The task:
Quote the data below in full, minus the images.

Material provided:

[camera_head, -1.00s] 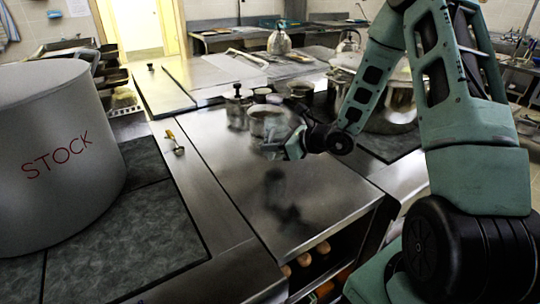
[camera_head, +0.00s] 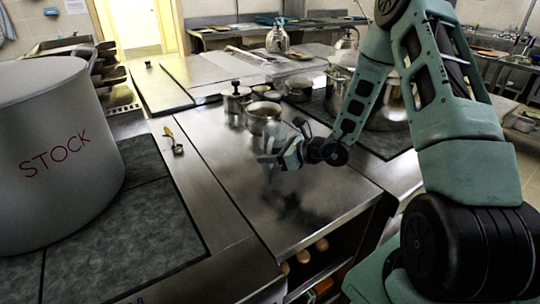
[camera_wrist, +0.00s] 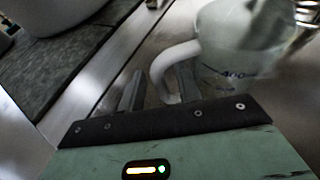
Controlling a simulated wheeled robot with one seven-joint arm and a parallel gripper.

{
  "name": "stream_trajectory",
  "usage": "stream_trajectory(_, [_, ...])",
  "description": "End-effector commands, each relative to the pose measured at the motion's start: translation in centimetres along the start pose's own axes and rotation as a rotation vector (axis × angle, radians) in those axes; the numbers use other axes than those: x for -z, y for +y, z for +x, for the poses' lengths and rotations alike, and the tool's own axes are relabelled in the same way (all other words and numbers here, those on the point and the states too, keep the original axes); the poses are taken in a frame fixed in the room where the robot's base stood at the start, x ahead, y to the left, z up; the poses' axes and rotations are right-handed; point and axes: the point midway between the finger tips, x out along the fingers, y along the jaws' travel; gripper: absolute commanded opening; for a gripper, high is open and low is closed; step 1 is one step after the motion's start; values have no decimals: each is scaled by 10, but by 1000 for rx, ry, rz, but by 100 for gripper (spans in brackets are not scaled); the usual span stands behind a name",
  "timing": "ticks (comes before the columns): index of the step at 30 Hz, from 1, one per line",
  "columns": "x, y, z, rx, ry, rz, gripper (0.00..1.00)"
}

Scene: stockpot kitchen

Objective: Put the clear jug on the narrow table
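The clear jug (camera_wrist: 235,45) is pale and see-through, with blurred markings and a thick handle (camera_wrist: 160,72). In the wrist view the handle lies between the two fingers of my gripper (camera_wrist: 162,88), which look closed on it. In the head view my gripper (camera_head: 280,157) holds the jug (camera_head: 267,158) above the steel counter, with dark reflections below. The jug is faint there and partly hidden by the gripper. I cannot tell which surface is the narrow table.
A large STOCK pot (camera_head: 55,150) stands at the left on a dark hob. A ladle-like utensil (camera_head: 175,143) lies near it. A steel pot (camera_head: 263,115) and a lidded pot (camera_head: 235,100) stand just behind the jug. The counter's front (camera_head: 310,215) is clear.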

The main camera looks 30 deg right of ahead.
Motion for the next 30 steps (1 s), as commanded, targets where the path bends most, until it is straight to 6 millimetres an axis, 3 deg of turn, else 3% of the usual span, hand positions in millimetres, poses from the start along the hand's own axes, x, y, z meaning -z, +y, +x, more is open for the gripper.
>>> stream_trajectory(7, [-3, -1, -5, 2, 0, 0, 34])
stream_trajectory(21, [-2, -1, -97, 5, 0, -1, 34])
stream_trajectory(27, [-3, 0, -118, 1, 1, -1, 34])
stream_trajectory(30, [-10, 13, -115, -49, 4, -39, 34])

Task response:
[camera_head, -1.00s] 
[camera_head, +0.00s] 
[camera_wrist, +0.00s] 
Controlling a simulated wheeled robot with one seven-joint arm and a parallel gripper.

{
  "name": "stream_trajectory",
  "usage": "stream_trajectory(_, [_, ...])",
  "description": "End-effector commands, each relative to the pose measured at the motion's start: translation in centimetres along the start pose's own axes and rotation as a rotation vector (axis × angle, radians) in those axes; the numbers use other axes than those: x for -z, y for +y, z for +x, for the poses' lengths and rotations alike, and the tool's own axes are relabelled in the same way (all other words and numbers here, those on the point and the states too, keep the original axes); the poses are taken in a frame fixed in the room where the robot's base stood at the start, x ahead, y to the left, z up; the poses' axes and rotations are right-handed; point and axes: the point midway between the finger tips, x out along the fingers, y along the jaws' travel; gripper: absolute commanded opening; for a gripper, high is open and low is closed; step 1 is one step after the motion's start; values have no decimals: each is scaled by 10, but by 1000 for rx, ry, rz, but by 100 for gripper (spans in brackets are not scaled); the usual span stands behind a name",
  "timing": "ticks (comes before the columns): index of the step at 30 Hz, from 1, one per line",
  "columns": "x, y, z, rx, ry, rz, gripper (0.00..1.00)"
}

Scene: stockpot kitchen

Objective: Put the clear jug on the narrow table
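The clear jug (camera_wrist: 235,45) is pale and see-through, with blurred markings and a thick handle (camera_wrist: 160,72). In the wrist view the handle lies between the two fingers of my gripper (camera_wrist: 162,88), which look closed on it. In the head view my gripper (camera_head: 280,157) holds the jug (camera_head: 267,158) above the steel counter, with dark reflections below. The jug is faint there and partly hidden by the gripper. I cannot tell which surface is the narrow table.
A large STOCK pot (camera_head: 55,150) stands at the left on a dark hob. A ladle-like utensil (camera_head: 175,143) lies near it. A steel pot (camera_head: 263,115) and a lidded pot (camera_head: 235,100) stand just behind the jug. The counter's front (camera_head: 310,215) is clear.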

The main camera looks 30 deg right of ahead.
Motion for the next 30 steps (1 s), as commanded, targets where the path bends most, until it is straight to 6 millimetres an axis, 3 deg of turn, else 3% of the usual span, hand positions in millimetres, poses from the start along the hand's own axes, x, y, z meaning -z, +y, +x, more is open for the gripper.
>>> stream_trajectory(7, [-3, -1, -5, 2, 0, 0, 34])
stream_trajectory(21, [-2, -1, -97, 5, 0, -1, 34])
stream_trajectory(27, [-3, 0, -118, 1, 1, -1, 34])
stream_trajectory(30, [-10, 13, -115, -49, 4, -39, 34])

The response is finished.